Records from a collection
═══
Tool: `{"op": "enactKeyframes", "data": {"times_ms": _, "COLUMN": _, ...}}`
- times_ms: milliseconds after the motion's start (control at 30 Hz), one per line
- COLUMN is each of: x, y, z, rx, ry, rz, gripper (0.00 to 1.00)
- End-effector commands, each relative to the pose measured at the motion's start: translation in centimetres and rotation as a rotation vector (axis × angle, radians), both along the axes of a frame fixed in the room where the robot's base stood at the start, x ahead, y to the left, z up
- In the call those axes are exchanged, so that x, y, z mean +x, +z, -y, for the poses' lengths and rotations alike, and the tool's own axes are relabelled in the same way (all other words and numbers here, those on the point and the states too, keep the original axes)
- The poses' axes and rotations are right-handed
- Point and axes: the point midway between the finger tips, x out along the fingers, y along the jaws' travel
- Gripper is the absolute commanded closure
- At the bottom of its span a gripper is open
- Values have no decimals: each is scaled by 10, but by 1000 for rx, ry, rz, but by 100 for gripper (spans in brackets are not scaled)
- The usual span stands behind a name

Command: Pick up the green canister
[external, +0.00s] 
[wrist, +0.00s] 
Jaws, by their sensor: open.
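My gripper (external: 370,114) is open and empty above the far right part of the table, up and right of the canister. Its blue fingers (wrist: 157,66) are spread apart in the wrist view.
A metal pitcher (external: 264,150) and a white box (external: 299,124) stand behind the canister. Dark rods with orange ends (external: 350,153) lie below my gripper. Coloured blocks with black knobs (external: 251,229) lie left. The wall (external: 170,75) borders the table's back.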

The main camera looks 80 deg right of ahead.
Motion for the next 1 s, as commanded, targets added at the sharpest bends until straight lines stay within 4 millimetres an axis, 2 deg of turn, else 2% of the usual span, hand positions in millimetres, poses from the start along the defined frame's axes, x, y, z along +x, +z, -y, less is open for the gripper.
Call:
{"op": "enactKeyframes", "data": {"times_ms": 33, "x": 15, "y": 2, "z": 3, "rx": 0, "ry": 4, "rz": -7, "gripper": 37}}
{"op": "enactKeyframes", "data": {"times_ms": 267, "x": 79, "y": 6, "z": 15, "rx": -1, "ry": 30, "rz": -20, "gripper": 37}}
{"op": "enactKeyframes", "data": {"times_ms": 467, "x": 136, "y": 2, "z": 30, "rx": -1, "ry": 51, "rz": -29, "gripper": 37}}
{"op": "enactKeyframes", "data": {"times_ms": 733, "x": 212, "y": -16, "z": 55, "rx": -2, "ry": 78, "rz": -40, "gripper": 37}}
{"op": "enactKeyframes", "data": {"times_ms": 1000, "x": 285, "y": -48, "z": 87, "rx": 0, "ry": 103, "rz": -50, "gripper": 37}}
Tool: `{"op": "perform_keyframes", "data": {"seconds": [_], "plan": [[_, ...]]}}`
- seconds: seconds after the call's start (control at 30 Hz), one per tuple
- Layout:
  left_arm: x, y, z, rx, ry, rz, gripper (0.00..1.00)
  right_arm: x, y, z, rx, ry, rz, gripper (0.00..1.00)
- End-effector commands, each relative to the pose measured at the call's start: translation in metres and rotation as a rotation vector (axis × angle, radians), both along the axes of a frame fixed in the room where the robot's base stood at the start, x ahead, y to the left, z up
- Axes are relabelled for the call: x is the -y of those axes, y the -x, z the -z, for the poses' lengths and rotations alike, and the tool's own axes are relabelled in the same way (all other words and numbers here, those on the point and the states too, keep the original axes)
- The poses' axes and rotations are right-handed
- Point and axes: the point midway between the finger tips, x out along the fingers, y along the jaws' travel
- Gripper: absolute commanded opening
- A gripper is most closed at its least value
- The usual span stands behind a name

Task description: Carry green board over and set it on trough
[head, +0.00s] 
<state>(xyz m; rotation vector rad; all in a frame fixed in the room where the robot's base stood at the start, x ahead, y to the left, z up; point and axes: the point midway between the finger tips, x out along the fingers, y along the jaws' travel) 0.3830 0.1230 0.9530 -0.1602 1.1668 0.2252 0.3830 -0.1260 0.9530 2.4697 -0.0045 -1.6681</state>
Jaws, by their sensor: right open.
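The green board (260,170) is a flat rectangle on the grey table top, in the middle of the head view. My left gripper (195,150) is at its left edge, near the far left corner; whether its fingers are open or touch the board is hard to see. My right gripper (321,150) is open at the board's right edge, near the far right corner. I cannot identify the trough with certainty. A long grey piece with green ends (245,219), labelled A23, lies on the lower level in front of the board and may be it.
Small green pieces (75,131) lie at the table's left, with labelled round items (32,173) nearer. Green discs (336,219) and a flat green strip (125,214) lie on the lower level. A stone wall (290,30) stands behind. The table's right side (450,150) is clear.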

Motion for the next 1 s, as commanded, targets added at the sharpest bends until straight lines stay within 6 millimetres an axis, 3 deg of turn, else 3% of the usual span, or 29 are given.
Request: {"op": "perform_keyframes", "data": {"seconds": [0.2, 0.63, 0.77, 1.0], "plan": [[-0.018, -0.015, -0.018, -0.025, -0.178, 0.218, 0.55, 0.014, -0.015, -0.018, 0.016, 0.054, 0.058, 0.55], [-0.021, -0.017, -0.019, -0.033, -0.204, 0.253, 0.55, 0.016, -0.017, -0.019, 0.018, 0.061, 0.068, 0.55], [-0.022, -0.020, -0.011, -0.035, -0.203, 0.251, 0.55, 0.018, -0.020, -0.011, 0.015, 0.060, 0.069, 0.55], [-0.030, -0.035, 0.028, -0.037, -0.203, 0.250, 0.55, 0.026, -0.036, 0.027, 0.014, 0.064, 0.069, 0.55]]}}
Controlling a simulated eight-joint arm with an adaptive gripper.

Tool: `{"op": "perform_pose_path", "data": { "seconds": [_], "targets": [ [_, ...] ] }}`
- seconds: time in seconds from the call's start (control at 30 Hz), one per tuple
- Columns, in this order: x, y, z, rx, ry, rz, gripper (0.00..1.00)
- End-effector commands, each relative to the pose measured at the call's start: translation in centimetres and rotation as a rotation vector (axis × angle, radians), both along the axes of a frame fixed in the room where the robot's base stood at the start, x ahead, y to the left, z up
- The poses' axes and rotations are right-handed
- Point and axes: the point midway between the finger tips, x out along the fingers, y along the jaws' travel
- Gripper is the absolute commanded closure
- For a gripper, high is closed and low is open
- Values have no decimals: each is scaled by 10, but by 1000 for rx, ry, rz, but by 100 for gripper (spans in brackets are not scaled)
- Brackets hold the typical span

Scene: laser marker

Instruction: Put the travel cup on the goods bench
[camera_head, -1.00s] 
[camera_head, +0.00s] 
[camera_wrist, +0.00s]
═══
Print the material once more, exactly.

Completed task
Tool: `{"op": "enactKeyframes", "data": {"times_ms": _, "COLUMN": _, ...}}`
- times_ms: milliseconds after the motion's start (control at 30 Hz), one per line
- COLUMN is each of: x, y, z, rx, ry, rz, gripper (0.00 to 1.00)
- End-effector commands, each relative to the pose measured at the motion's start: translation in centimetres and rotation as a rotation vector (axis × angle, radians), both along the axes of a frame fixed in the room where the robot's base stood at the start, x ahead, y to the left, z up
- In the call those axes are exchanged, so that x, y, z mean +x, +z, -y, for the poses' lengths and rotations alike, and the tool's own axes are relabelled in the same way (all other words and numbers here, those on the point and the states too, keep the original axes)
- The poses' axes and rotations are right-handed
- Point and axes: the point midway between the finger tips, x out along the fingers, y along the jaws' travel
- Gripper is the absolute commanded closure
- At the bottom of its span a gripper is open
- Values have no decimals: each is scaled by 10, but by 1000 for rx, ry, rz, but by 100 for gripper (spans in brackets are not scaled)
- The usual span stands behind a name

Command: Pick up the green canister
[external, +0.00s] 
[wrist, +0.00s] 
Jaws, by their sensor: open.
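My gripper (external: 370,114) is open and empty above the far right part of the table, up and right of the canister. Its blue fingers (wrist: 157,66) are spread apart in the wrist view.
A metal pitcher (external: 264,150) and a white box (external: 299,124) stand behind the canister. Dark rods with orange ends (external: 350,153) lie below my gripper. Coloured blocks with black knobs (external: 251,229) lie left. The wall (external: 170,75) borders the table's back.

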The main camera looks 80 deg right of ahead.
Motion for the next 1 s, as commanded, targets added at the sharpest bends until straight lines stay within 4 millimetres an axis, 2 deg of turn, else 2% of the usual span, hand positions in millimetres, poses from the start along the defined frame's axes, x, y, z along +x, +z, -y, less is open for the gripper.
Call:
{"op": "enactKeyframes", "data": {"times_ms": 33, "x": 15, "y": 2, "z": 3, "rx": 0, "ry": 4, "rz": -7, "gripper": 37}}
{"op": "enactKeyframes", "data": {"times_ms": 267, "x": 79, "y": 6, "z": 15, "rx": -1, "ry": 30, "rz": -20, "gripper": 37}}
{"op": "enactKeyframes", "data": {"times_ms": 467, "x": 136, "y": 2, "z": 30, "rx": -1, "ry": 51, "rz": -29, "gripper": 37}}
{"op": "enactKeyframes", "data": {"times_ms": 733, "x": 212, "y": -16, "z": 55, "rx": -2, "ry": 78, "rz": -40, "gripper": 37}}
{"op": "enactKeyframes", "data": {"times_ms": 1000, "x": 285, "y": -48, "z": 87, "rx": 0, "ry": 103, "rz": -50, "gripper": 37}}
Tool: `{"op": "perform_keyframes", "data": {"seconds": [_], "plan": [[_, ...]]}}`
- seconds: seconds after the call's start (control at 30 Hz), one per tuple
- Layout:
  left_arm: x, y, z, rx, ry, rz, gripper (0.00..1.00)
  right_arm: x, y, z, rx, ry, rz, gripper (0.00..1.00)
- End-effector commands, each relative to the pose measured at the call's start: translation in metres and rotation as a rotation vector (axis × angle, radians), both along the axes of a frame fixed in the room where the robot's base stood at the start, x ahead, y to the left, z up
- Axes are relabelled for the call: x is the -y of those axes, y the -x, z the -z, for the poses' lengths and rotations alike, and the tool's own axes are relabelled in the same way (all other words and numbers here, those on the point and the states too, keep the original axes)
- The poses' axes and rotations are right-handed
- Point and axes: the point midway between the finger tips, x out along the fingers, y along the jaws' travel
- Gripper: absolute commanded opening
- A gripper is most closed at its least value
- The usual span stands behind a name

Task description: Carry green board over and set it on trough
[head, +0.00s] 
<state>(xyz m; rotation vector rad; all in a frame fixed in the room where the robot's base stood at the start, x ahead, y to the left, z up; point and axes: the point midway between the finger tips, x out along the fingers, y along the jaws' travel) 0.3830 0.1230 0.9530 -0.1602 1.1668 0.2252 0.3830 -0.1260 0.9530 2.4697 -0.0045 -1.6681</state>
Jaws, by their sensor: right open.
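The green board (260,170) is a flat rectangle on the grey table top, in the middle of the head view. My left gripper (195,150) is at its left edge, near the far left corner; whether its fingers are open or touch the board is hard to see. My right gripper (321,150) is open at the board's right edge, near the far right corner. I cannot identify the trough with certainty. A long grey piece with green ends (245,219), labelled A23, lies on the lower level in front of the board and may be it.
Small green pieces (75,131) lie at the table's left, with labelled round items (32,173) nearer. Green discs (336,219) and a flat green strip (125,214) lie on the lower level. A stone wall (290,30) stands behind. The table's right side (450,150) is clear.

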Motion for the next 1 s, as commanded, targets added at the sharpest bends until straight lines stay within 6 millimetres an axis, 3 deg of turn, else 3% of the usual span, or 29 are given.
Request: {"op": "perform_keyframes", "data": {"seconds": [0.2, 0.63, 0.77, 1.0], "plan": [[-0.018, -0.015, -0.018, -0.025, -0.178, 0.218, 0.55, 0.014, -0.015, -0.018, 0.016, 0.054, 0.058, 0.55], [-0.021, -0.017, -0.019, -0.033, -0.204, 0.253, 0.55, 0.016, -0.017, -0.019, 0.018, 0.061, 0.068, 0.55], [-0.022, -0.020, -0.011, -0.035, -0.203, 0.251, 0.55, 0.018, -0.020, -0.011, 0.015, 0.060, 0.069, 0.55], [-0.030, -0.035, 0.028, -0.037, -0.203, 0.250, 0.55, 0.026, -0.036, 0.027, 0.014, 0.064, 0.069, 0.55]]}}
Controlling a simulated eight-joint arm with an adaptive gripper.

Tool: `{"op": "perform_pose_path", "data": { "seconds": [_], "targets": [ [_, ...] ] }}`
- seconds: time in seconds from the call's start (control at 30 Hz), one per tuple
- Columns, in this order: x, y, z, rx, ry, rz, gripper (0.00..1.00)
- End-effector commands, each relative to the pose measured at the call's start: translation in centimetres and rotation as a rotation vector (axis × angle, radians), both along the axes of a frame fixed in the room where the robot's base stood at the start, x ahead, y to the left, z up
- The poses' axes and rotations are right-handed
- Point and axes: the point midway between the finger tips, x out along the fingers, y along the jaws' travel
- Gripper is the absolute commanded closure
- For a gripper, high is closed and low is open
- Values have no decimals: each is scaled by 10, but by 1000 for rx, ry, rz, but by 100 for gripper (spans in brackets are not scaled)
- Brackets hold the typical span

Scene: laser marker

Instruction: Put the travel cup on the goods bench
[camera_head, -1.00s] 
[camera_head, +0.00s] 
[camera_wrist, +0.00s]

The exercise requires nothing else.